* **YOUR TASK**: Extract the lines from the start through the line that holds "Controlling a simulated", both included, omitting all images.

==============================

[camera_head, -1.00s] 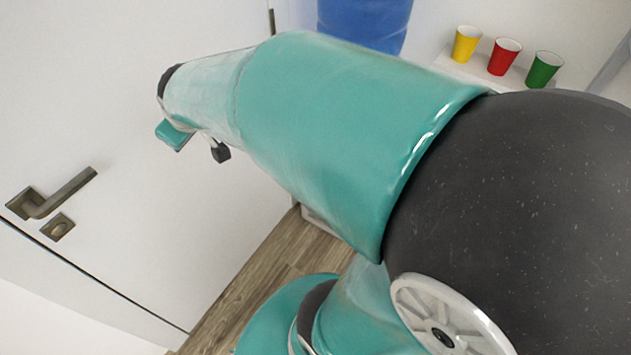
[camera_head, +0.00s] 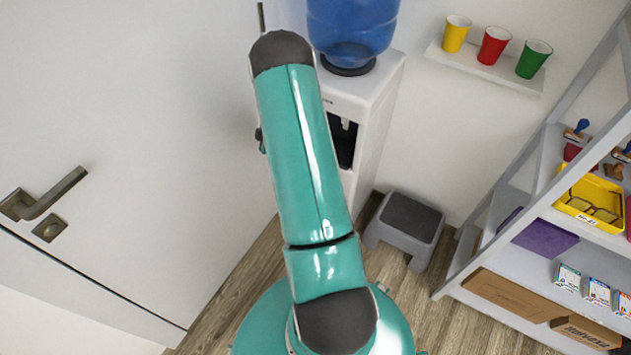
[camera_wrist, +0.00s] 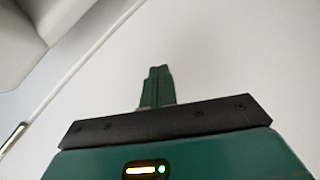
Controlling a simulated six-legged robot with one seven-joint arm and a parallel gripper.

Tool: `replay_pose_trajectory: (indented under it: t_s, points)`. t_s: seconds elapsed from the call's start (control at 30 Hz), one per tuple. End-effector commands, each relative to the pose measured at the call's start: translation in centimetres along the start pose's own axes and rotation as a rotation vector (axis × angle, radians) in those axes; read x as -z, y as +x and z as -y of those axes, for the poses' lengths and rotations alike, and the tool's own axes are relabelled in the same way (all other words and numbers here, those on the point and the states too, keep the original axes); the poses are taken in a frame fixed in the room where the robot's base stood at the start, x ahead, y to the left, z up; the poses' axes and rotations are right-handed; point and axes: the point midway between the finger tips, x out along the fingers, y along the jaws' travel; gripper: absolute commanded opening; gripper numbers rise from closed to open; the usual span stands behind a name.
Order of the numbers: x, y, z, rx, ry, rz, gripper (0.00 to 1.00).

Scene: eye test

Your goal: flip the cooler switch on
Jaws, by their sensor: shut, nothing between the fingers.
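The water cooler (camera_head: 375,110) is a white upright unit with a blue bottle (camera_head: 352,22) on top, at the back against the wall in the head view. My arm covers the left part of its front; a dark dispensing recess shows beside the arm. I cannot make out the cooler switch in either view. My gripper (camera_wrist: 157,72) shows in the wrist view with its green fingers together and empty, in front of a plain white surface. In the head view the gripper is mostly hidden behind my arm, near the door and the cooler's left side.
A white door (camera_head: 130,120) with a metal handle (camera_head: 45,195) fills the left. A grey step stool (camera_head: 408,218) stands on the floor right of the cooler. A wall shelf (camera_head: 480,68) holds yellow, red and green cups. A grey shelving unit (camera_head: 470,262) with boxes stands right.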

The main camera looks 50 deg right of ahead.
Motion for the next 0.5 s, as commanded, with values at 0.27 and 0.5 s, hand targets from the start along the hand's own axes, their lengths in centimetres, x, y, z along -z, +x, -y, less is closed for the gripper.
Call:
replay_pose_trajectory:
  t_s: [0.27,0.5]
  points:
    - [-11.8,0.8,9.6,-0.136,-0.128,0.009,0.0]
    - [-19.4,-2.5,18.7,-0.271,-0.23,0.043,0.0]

==============================

* **RESULT OF THE EXERCISE**:
[camera_head, -1.00s] 
[camera_head, +0.00s] 
[camera_wrist, +0.00s] 
Controlling a simulated six-legged robot with one seven-joint arm and a parallel gripper.

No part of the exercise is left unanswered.